Les évolutions professionnelles des professeurs sont toujours problématiques au 21e siècle. En collège et en lycée, les enseignants se sont trop spécialisés dans une à deux matières, et leur employabilité est nettement plus difficile que celle des professeurs des écoles qui enseignent toutes les disciplines, de manière superficielle, développant plus des compétences d'animation, de logistique, et d'administration, qui facilitent leurs évolutions professionnelles.

 

L'Education nationale n'est toujours pas prête à envisager son ouverture aux parcours de carrière diversifiés souhaités par ses troupes.

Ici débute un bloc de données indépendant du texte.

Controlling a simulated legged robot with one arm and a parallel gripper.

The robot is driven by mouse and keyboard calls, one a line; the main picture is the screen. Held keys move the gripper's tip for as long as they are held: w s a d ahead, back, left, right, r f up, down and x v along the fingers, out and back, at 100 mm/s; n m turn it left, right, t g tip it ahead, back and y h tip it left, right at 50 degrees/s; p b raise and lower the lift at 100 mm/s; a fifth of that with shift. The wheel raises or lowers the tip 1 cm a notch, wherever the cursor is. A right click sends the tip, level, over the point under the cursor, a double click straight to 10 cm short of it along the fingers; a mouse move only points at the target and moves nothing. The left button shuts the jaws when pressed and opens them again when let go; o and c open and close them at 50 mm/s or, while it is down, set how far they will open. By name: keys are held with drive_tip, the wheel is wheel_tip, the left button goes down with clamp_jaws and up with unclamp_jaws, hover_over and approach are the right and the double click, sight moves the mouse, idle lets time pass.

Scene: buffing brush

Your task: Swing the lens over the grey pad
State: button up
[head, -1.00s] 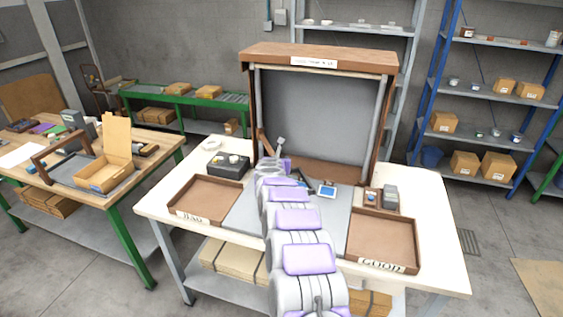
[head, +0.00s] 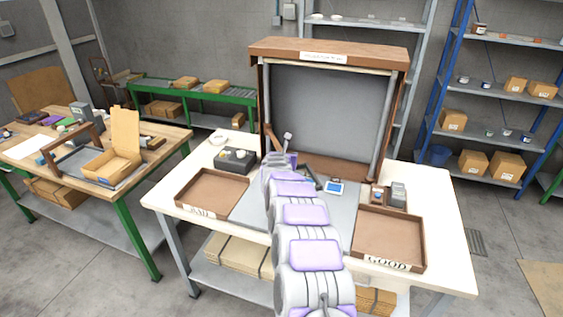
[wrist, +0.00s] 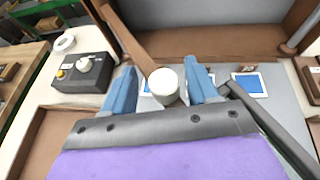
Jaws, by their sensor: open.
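My gripper (wrist: 161,73) is open, its two blue fingers pointing away from me. A pale round-topped knob (wrist: 165,82) shows between the fingers; I cannot tell whether they touch it. A brown wooden bar (wrist: 130,40) runs from the upper left down to the knob. A black jointed arm (wrist: 262,122) lies to the right of the fingers, and it also shows in the head view (head: 308,174). The grey pad (head: 248,211) lies on the white bench between two trays, partly hidden by my arm. I cannot clearly make out a lens; my arm and gripper hide part of that area.
A BAD tray (head: 211,190) stands left and a GOOD tray (head: 388,237) right. A black control box (wrist: 82,72) stands left of the gripper. A tall wooden-framed hood (head: 325,105) closes the back.

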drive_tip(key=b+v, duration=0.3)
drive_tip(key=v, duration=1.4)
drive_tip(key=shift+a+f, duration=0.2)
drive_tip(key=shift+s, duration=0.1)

Elle utilise ses DASEN et ses Recteurs pour réduire autant que faire se peut les départs de ceux qui n'en peuvent plus, ne veulent plus enseigner, contredisant le principe pourtant fondamental de la liberté des hommes et des femmes, et du droit à disposer d'eux-mêmes.

 

Il est possible d'en conclure que le mode de GRH de l'Education nationale est autocratique, puisqu'il use de nécessités de service à foison pour contraindre le professeur titulaire à le rester.

 

AIDE AUX PROFS conseille donc aux candidats à ce métier de ne pas passer les concours, s'ils ne sont pas certains de leur vocation pour ce métier, s'il s'y orientent par défaut, puisque le plein emploi se produit actuellement à la faveur des départs massifs en retraite dans tous les métiers, et que les salaires de cadres sont nettement meilleurs dans tous les autres métiers que dans celui de professeur.

 

Devenir professeur titulaire, c'est avoir bien compris que le système t'empêchera de repartir, te contraignant à te mettre dans une situation inextricable, psychologiquement, comme si tu sentais piégé(e), comme dans une prison.